Mori suggests the need for coordinated, global experimental and monitoring schemes to be able to properly capture the influences of feedbacks on biodiversity, ecosystems, and people. This would also mean robust support for developing countries to install and maintain such infrastructure, where resources are often too limited.
The following is the five-point agenda for research that the research team proposes to advance knowledge about feedbacks and guide policy decisions with more complete understandings of the relationships between biodiversity, ecosystem processes, and people.

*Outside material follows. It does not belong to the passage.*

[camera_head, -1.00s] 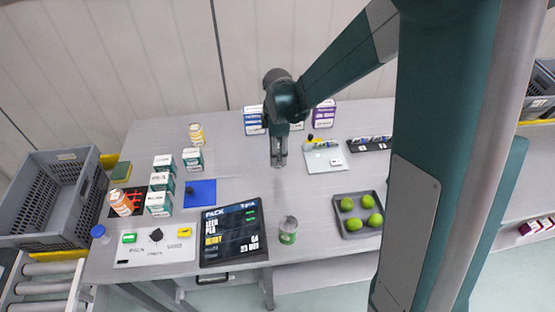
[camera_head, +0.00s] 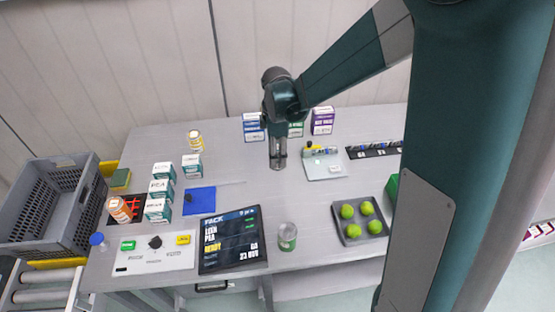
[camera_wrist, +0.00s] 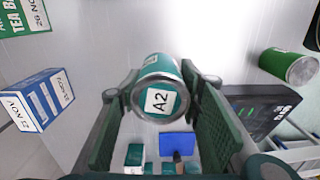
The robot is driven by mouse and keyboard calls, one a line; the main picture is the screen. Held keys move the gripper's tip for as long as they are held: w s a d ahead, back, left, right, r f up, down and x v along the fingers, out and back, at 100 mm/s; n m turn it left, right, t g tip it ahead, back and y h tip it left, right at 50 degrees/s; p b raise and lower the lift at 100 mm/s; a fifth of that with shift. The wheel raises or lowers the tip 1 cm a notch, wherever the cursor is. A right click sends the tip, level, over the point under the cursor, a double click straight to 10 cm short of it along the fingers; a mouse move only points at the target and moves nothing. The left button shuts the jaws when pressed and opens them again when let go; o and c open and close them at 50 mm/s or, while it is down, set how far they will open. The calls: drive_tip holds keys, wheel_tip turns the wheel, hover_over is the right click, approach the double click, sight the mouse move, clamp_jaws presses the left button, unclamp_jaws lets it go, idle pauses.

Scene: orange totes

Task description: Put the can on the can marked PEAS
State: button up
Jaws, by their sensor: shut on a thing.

- Convene collaborations that reflect a broader diversity of knowledge systems around biodiversity-human connections
- Develop scenarios of biosphere change that can be updated more easily, look at multiple scales, and account for feedbacks
- Build and sustain a global observation system for biodiversity, ecosystem functioning, and human activities that includes developing countries and community involvement
- Invest in experimental and modelling research programs led by multi-disciplinary, multi-sector teams that can iterate and re-evaluate understanding
- Assemble an organizational structure that can ensure the implementation of a strategy to realize this agenda
According to LTER Network Office director Marty Downs, this paper culminates from a long line of synthesis working groups focused on the relationship between biodiversity and ecosystem functioning.
“So, it is not another ‘this is what we think might matter’ kind of paper. It's grounded in deep knowledge of how the relationship works,” said Downs.